- _REQUIREMENT_
Copy nothing but the stretch that opens with the line containing "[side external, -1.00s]" and closes with the line containing "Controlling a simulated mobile". Keep pictures out.

####################

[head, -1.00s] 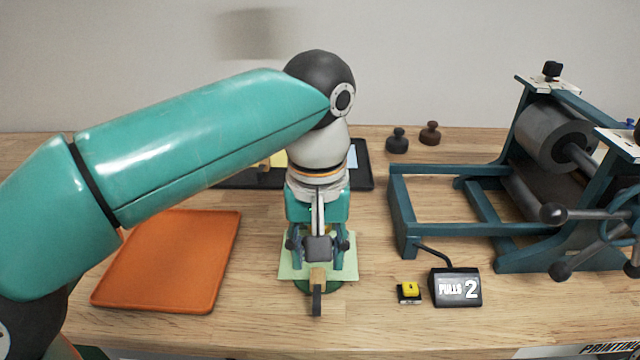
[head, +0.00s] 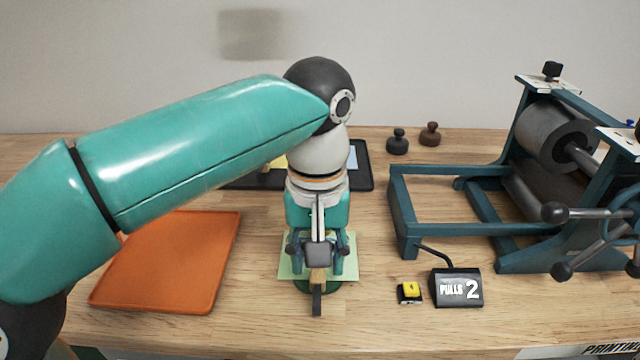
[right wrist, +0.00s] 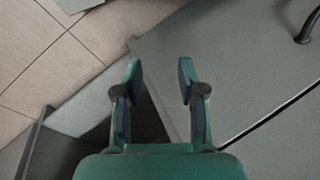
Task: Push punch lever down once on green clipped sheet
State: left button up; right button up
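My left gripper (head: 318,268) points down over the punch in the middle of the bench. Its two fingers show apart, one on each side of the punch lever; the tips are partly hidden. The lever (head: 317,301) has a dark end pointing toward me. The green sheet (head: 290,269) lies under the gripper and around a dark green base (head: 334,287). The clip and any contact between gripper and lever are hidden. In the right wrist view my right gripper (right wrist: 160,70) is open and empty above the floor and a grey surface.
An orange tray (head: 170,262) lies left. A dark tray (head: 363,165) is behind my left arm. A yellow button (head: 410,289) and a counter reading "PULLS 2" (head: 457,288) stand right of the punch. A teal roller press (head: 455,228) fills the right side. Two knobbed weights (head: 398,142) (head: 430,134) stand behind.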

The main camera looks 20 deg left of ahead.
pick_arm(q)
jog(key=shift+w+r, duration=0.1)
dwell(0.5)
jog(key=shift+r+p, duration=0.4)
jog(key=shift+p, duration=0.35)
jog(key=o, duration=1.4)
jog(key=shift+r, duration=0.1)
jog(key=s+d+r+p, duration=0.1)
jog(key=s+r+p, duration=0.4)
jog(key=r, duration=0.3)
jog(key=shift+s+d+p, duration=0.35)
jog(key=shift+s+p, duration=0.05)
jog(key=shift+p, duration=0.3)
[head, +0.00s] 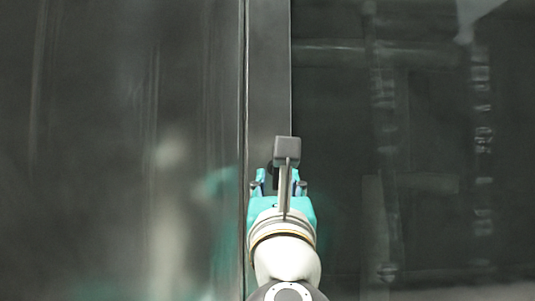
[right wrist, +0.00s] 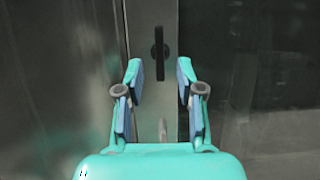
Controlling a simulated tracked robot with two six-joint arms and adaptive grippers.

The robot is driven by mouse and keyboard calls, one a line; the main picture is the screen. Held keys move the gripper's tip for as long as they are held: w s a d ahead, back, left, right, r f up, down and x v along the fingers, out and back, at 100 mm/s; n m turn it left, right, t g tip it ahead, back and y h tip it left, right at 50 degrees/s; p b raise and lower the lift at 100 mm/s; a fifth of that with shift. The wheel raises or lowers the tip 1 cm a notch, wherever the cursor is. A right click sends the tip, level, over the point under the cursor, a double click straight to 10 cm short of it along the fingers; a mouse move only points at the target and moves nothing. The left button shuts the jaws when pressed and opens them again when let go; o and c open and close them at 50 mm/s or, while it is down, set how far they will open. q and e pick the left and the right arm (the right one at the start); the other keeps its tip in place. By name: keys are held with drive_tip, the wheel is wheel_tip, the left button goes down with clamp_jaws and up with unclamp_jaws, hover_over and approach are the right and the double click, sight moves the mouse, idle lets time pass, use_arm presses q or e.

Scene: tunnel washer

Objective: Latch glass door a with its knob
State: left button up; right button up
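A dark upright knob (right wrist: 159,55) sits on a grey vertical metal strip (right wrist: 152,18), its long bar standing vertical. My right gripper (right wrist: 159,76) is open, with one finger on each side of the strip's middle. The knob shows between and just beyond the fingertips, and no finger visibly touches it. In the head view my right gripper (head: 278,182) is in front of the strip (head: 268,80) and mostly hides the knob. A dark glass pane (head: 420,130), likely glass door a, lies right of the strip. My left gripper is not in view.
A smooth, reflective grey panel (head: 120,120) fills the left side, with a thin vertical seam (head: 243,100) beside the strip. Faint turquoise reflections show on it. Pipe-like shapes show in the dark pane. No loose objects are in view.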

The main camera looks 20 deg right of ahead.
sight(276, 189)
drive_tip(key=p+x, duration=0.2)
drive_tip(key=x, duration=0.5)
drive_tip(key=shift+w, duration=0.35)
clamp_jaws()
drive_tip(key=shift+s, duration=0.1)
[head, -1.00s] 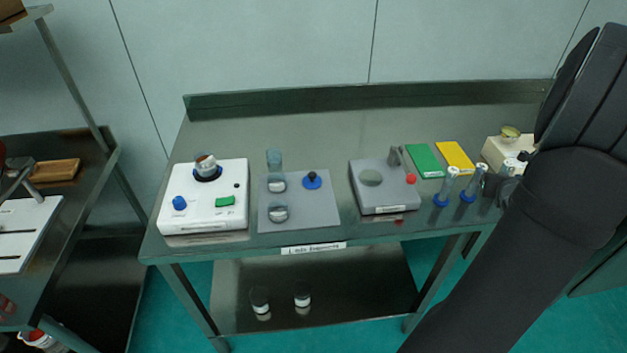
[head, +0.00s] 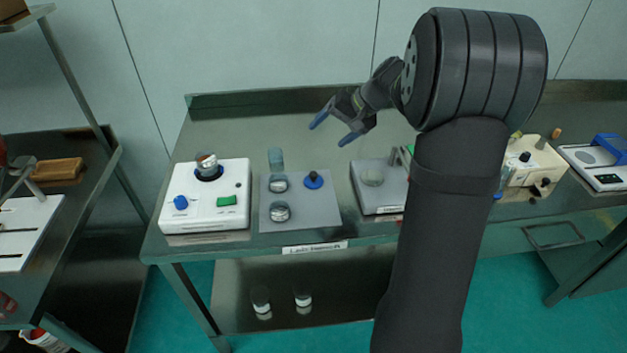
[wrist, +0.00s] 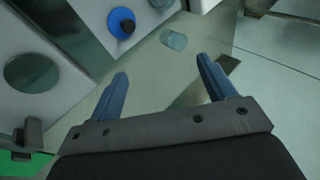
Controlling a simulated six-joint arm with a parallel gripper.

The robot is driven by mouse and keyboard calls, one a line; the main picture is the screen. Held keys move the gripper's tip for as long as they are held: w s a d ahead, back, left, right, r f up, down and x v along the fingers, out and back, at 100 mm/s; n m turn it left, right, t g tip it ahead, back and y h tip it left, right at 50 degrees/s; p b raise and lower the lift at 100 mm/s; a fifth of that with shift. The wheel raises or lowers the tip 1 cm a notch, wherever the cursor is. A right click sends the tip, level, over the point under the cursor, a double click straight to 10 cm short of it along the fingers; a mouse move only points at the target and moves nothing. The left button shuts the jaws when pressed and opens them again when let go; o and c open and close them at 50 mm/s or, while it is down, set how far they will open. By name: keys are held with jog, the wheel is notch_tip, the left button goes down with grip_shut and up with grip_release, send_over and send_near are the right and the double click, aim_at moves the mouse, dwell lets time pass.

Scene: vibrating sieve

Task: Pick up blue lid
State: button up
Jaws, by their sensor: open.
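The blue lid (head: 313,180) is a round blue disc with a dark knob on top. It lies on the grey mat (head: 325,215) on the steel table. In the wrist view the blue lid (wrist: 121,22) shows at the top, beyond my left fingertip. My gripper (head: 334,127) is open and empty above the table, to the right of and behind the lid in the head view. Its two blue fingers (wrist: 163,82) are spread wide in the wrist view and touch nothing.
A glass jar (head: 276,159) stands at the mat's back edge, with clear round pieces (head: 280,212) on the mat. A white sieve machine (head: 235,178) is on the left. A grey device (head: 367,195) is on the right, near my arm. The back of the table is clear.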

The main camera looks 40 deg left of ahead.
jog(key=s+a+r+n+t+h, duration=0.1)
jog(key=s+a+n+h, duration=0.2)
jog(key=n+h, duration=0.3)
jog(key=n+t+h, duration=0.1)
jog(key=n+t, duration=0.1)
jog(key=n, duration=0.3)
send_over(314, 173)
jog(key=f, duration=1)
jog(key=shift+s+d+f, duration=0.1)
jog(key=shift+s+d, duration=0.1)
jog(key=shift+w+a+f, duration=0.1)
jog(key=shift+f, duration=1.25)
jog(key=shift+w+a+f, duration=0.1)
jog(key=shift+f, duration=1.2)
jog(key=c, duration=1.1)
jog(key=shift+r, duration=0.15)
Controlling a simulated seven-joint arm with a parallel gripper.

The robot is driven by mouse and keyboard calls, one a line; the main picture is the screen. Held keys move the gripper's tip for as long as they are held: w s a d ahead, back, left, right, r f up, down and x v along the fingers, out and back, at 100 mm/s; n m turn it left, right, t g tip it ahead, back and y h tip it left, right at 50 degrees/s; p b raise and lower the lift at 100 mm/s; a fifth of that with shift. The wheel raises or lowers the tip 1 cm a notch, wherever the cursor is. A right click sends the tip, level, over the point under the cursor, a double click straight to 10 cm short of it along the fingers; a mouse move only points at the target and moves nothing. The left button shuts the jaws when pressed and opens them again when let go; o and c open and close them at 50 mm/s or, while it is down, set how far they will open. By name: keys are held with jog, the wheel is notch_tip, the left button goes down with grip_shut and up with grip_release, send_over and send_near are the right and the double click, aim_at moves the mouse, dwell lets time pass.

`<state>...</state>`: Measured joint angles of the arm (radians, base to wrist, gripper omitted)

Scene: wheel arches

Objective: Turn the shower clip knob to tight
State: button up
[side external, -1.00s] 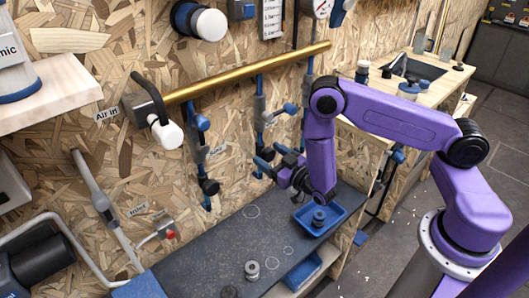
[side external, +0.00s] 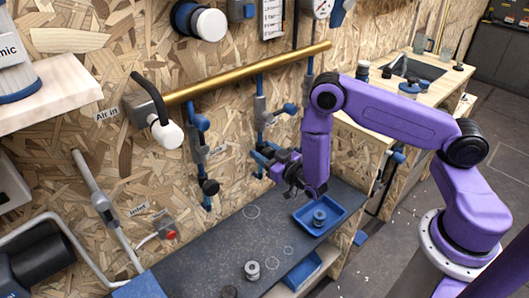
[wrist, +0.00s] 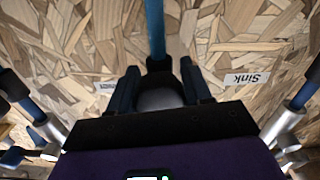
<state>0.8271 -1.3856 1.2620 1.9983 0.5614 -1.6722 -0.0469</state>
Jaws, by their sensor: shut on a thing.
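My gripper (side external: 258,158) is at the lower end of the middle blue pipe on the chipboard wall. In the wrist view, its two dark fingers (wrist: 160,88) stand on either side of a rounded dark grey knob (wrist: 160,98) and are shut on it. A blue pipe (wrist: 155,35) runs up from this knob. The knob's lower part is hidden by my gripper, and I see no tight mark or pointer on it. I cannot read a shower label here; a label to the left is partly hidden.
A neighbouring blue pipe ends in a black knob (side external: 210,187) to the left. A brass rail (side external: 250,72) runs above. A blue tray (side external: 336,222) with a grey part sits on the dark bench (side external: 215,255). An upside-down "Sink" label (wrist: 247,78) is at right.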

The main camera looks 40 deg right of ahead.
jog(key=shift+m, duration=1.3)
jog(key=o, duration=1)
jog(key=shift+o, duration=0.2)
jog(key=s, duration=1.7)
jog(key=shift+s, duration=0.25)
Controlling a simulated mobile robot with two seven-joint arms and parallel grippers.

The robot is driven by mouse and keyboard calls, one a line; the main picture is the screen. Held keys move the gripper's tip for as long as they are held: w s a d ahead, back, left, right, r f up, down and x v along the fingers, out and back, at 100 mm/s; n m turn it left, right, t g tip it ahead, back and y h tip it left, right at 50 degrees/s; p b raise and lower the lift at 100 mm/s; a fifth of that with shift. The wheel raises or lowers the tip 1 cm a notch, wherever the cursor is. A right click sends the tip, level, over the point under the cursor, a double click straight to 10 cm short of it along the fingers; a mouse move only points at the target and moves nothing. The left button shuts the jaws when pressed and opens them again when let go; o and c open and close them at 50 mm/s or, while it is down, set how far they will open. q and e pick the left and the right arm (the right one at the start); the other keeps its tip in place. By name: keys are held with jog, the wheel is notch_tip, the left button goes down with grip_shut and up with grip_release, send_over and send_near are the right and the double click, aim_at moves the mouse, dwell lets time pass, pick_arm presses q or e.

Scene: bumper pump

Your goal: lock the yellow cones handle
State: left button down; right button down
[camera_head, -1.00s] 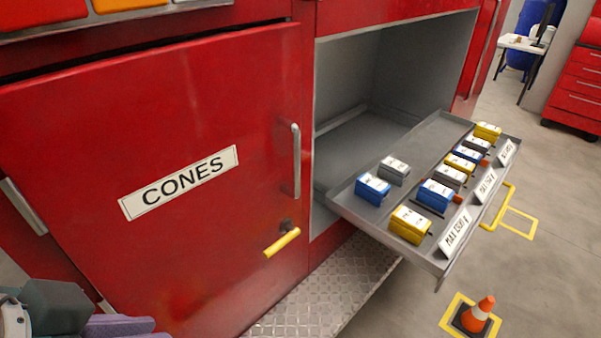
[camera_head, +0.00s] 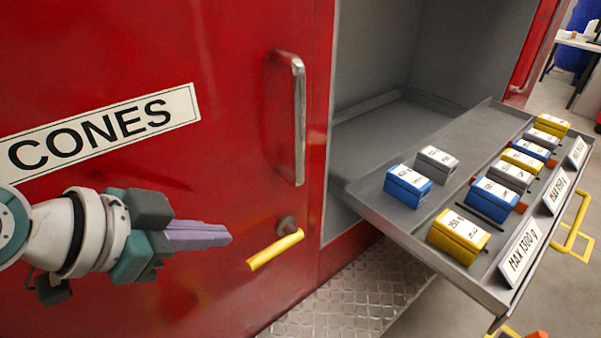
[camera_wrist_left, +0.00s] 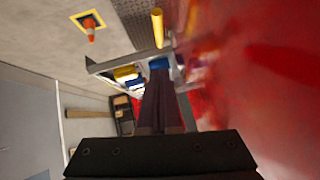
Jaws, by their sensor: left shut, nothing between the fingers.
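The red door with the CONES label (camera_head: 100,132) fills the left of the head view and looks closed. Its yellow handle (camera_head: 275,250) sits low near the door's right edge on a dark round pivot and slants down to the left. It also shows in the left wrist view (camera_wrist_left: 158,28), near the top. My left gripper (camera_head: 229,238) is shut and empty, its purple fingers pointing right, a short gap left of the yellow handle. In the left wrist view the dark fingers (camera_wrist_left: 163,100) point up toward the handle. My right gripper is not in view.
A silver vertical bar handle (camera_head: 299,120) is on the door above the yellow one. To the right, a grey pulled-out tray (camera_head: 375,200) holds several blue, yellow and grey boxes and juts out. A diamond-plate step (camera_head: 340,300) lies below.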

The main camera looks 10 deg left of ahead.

####################

- _COMPLETED EXERCISE_
[side external, -1.00s] 
[side external, +0.00s] 
[wrist, +0.00s] 
<state>0.8271 -1.3856 1.2620 1.9983 0.5614 -1.6722 -0.0469</state>
Jaws, by their sensor: shut on a thing.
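My gripper (side external: 258,158) is at the lower end of the middle blue pipe on the chipboard wall. In the wrist view, its two dark fingers (wrist: 160,88) stand on either side of a rounded dark grey knob (wrist: 160,98) and are shut on it. A blue pipe (wrist: 155,35) runs up from this knob. The knob's lower part is hidden by my gripper, and I see no tight mark or pointer on it. I cannot read a shower label here; a label to the left is partly hidden.
A neighbouring blue pipe ends in a black knob (side external: 210,187) to the left. A brass rail (side external: 250,72) runs above. A blue tray (side external: 336,222) with a grey part sits on the dark bench (side external: 215,255). An upside-down "Sink" label (wrist: 247,78) is at right.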

The main camera looks 40 deg right of ahead.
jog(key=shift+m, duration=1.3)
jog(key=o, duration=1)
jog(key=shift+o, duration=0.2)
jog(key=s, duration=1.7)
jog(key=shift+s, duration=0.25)
Controlling a simulated mobile robot with two seven-joint arms and parallel grippers.

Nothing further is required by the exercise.